Nerval's Lobster writes "Netflix has released Hystrix, a library designed for managing interactions between distributed systems, complete with 'fallback' options for when those systems inevitably fail. The code for Hystrix—which Netflix tested on its own systems—can be downloaded at Github, with documentation available here, in addition to a getting-started guide and operations examples, among others. Hystrix evolved out of Netflix's need to manage an increasing rate of calls to its APIs, and resulted in (according to the company) a 'dramatic improvement in uptime and resilience has been achieved through its use.' The Netflix API receives more than 1 billion incoming calls per day, which translates into several billion outgoing calls (averaging a ratio of 1:6) to dozens of underlying systems, with peaks of over 100,000 dependency requests per second. That's according to Netflix engineer Ben Christensen, who described the incredible loads on the company's infrastructure in a February blog posting. The vast majority of those calls serve the discovery user interfaces (UIs) of the more than 800 different devices supported by Netflix."

10 of 75 comments (clear)

  1. Thank you Netflix! by siDDis · · Score: 4, Interesting

    Not only have you created an amazing tool, it is open source and the best part...it's actually well documented! Christmas came early this year!

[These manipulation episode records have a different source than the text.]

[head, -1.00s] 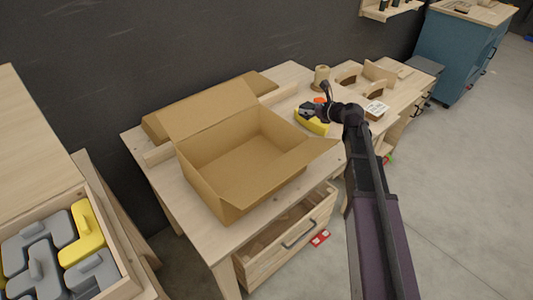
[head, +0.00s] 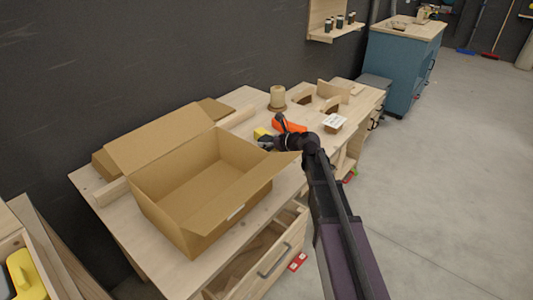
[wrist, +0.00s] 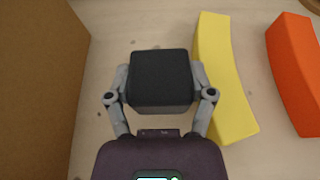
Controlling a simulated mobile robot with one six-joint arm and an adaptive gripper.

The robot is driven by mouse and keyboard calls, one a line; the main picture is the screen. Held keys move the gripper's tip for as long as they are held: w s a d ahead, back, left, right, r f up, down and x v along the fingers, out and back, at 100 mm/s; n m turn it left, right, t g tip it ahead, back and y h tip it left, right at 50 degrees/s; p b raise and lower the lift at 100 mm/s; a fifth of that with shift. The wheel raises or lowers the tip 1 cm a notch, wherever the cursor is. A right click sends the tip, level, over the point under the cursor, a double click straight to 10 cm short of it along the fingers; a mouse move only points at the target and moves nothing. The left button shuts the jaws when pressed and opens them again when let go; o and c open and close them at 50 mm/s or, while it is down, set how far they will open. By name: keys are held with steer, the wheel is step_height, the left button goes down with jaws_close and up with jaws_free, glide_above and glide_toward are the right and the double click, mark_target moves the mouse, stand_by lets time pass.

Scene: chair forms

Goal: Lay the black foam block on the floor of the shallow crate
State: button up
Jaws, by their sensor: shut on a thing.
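My gripper (wrist: 161,92) is shut on the black foam block (wrist: 161,70), with one grey finger on each side of it. In the head view my gripper (head: 284,143) is over the workbench, just right of the open cardboard box; the block cannot be made out there. A wooden crate (head: 32,250), cut off at the lower left of the head view, holds a yellow block. I cannot tell whether it is the shallow crate; its floor is hidden.
The open cardboard box (head: 190,222) stands on the workbench (head: 105,215), its flaps spread. A yellow curved piece (wrist: 225,85) and an orange one (wrist: 294,75) lie right of the held block. A spool (head: 278,97) stands behind. A drawer (head: 268,262) is open below.

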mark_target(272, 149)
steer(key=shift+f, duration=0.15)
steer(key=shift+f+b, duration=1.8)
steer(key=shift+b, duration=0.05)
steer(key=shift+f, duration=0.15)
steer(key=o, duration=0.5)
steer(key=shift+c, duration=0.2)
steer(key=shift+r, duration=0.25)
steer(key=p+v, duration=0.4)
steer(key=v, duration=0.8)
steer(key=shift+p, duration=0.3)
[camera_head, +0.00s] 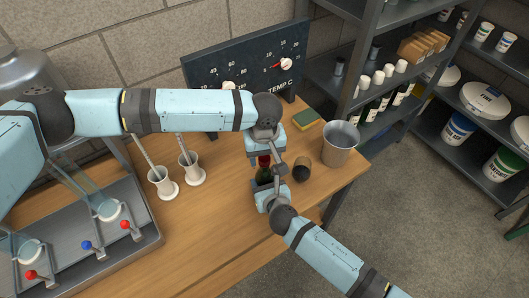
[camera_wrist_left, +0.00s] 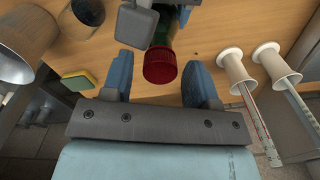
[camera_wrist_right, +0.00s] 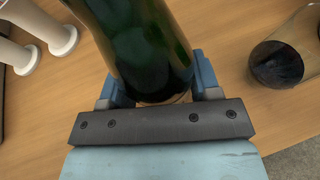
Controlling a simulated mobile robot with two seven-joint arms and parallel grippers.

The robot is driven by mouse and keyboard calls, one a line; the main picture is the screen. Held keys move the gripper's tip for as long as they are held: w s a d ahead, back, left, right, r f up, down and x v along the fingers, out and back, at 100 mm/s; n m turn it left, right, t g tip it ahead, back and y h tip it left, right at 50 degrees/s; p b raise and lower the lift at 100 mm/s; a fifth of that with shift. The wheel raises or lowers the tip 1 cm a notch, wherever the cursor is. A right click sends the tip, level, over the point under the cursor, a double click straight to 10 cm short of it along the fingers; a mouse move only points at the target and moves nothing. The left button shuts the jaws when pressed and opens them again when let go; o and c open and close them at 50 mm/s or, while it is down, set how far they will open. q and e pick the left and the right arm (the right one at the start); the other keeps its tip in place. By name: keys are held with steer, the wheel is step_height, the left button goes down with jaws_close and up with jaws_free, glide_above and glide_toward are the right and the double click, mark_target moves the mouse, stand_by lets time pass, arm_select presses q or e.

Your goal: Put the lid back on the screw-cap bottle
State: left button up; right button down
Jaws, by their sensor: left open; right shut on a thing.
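The screw-cap bottle is green glass (camera_head: 263,176) and stands on the wooden table. Its body (camera_wrist_right: 150,50) fills the middle of the right wrist view, between the fingers of my right gripper (camera_wrist_right: 155,85), which is shut on it. The red lid (camera_wrist_left: 160,66) sits at the top of the bottle's neck; how tightly it is seated cannot be told. My left gripper (camera_wrist_left: 159,62) is open above the bottle, with a finger on either side of the lid and gaps between. In the head view the red lid (camera_head: 264,161) shows just below my left gripper.
A dark glass (camera_head: 302,170) and a metal bucket (camera_head: 340,144) stand right of the bottle. A green and yellow sponge (camera_head: 306,119) lies behind. Two white holders (camera_head: 164,186) (camera_head: 193,172) with rods stand left, near a metal tray (camera_head: 150,226). A temperature board stands at the back.

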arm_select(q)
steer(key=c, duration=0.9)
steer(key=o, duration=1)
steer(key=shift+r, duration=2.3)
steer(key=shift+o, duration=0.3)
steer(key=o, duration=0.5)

    1. Re:Thank you Netflix! by Anonymous Coward · · Score: 5, Insightful

      (Netflix employee here, so forgive the AC)

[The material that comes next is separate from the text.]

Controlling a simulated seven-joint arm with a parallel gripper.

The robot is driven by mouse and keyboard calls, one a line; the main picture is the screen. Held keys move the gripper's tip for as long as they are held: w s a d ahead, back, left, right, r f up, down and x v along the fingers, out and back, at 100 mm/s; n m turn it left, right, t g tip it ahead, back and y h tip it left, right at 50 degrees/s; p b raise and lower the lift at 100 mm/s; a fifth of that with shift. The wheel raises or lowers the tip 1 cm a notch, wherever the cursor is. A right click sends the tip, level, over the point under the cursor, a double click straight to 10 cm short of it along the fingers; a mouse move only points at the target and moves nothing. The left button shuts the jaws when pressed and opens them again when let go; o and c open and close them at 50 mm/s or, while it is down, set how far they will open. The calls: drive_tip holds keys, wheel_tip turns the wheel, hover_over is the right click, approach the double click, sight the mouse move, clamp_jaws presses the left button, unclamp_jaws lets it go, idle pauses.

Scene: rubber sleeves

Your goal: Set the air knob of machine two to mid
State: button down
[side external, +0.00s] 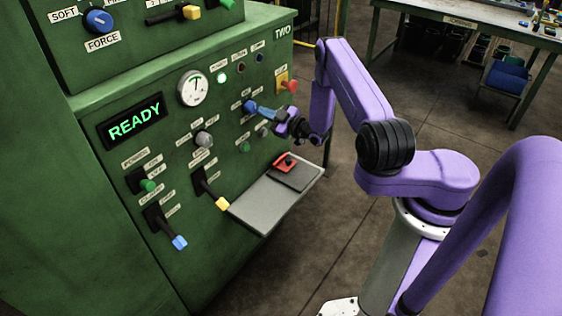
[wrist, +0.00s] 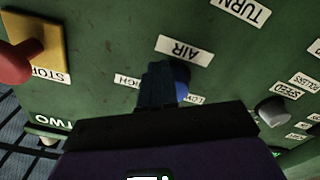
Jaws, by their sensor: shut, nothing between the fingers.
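The air knob (side external: 249,106) is a round blue knob on the green front of machine two (side external: 283,32). In the wrist view, the AIR label (wrist: 183,49) appears upside down beside the blue knob (wrist: 182,78), with HIGH and LOW labels partly visible around it. My gripper (side external: 259,110) is at the knob with its blue fingers shut and empty. In the wrist view, the fingers (wrist: 156,86) cover part of the knob. I cannot tell whether they touch it, and its pointer setting is hidden.
A yellow plate with a red stop button (side external: 290,86) is right of the knob. A grey speed knob (wrist: 272,111) also sits close by. Below, a grey shelf (side external: 262,207) juts out, with a red item (side external: 284,162) on it. A lit READY display (side external: 135,119) is at left.

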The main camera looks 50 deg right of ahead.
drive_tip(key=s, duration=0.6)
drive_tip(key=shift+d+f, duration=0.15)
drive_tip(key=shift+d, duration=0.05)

      We don't use GPL code (and, assuming we were using GPLv2 code, given that we don't ship out server code, we wouldn't need to share it anyway), but:

      1. Netflix uses a ton of open-source technology. It's nice to be polite and give back;
      2. It's good publicity, which helps when we recruit people (which is something we do all the time);
      3. If it's good, then we'll have other people contribute to the software engineering efforts, which lowers the cost we pay to maintain and improve the software;

  2. 800 devices supported by interkin3tic · · Score: 2, Insightful

    But they can't possibly manage to bring it to Linux.

    1. Re:800 devices supported by msk · · Score: 2

      They also haven't had a version of the Android player that's worked well on the LG Optimus V since v1.2 and that version won't work any more.

    2. Re:800 devices supported by bill_mcgonigle · · Score: 3, Informative

      Probably has something to with the Silverlight deal with Microsoft.

      Close, but 'confusing cause and effect'.

      Silverlight was a facet of the DRM deal that Netflix made with the Studios. So is not releasing a Linux client (because then, y'know, there would be Netflix rippers and movies on bittorrent...).

      Amazon plays movies on Flash on Linux, so Netflix made a bad deal (or perhaps Amazon benefited from not being 'first', same as when Apple pioneered online music with iTunes and got AES AAC while Amazon later had plain MP3). There's also a libnetflixplayer.so ELF-32 on Chromebook, so there's no technical obstacle.

      Presumably those contracts have a renewal period. Accept that there's no technical problem and focus on the legal (government) problems instead.

      --
      My God, it's Full of Source!
      OUTSIDE_IP=$(dig +short my.ip @outsideip.net)
    3. Re:800 devices supported by interkin3tic · · Score: 2

      I'd say it actually has more to do with their CEO being on the board of MS until recently.

  3. Plan for failure of components. by concealment · · Score: 4, Insightful

    One of the best changes in "design philosophy" that has happened in the past 20 years is that instead of the idea of any product as a fortress that cannot fail, products are designed to expect their components to fail, and to recovery gracefully from it.

    This leads to a more flexible and resilient product. It reminds me of the military approach, where every system has at least two backups or alternates.

  4. Re:But does it include the chaos monkey? by CrankyFool · · Score: 5, Informative

    Hystrix does not include Chaos Monkey, but Chaos Monkey was opensourced some time ago.

    (I work at Netflix)

  5. Re:Sounds like Netflix is a mess by curunir · · Score: 4, Insightful

    Your critique seems overly simplistic. An HTTP load balancer is great for HTTP calls, but not everything in a complex infrastructure is HTTP. There's queues, data stores, caches, RPC, FileSystem access (SAN, NAS or local) and more that shouldn't run behind an HTTP interface. This tool helps solve the problem and gives you health check monitoring and metrics in the process. On initial inspection, my only complaint is that it requires too much modification of application code, however it seems like it should be pretty simple to integrate with the various IoC frameworks to use AOP proxies to apply the tool declaratively based on annotations.

    And you do realize that you followed up a weak critique of a backend scalability tool with a critique about a failing of their front-end application, right? What relevance does that have?

    --
    "Don't blame me, I voted for Kodos!"
  6. Re:Confusing Title by bws111 · · Score: 2

    So what you are saying is that in the absence of these tools the data centers would NOT fail? That is just stupid. With the tools, the data centers are RECOVERING from failure, or AVOIDING failure, or some such. Take out those important words, and you convey the exact opposite meaning from that which was intended. At that is pretty much the definition of a really crappy headline.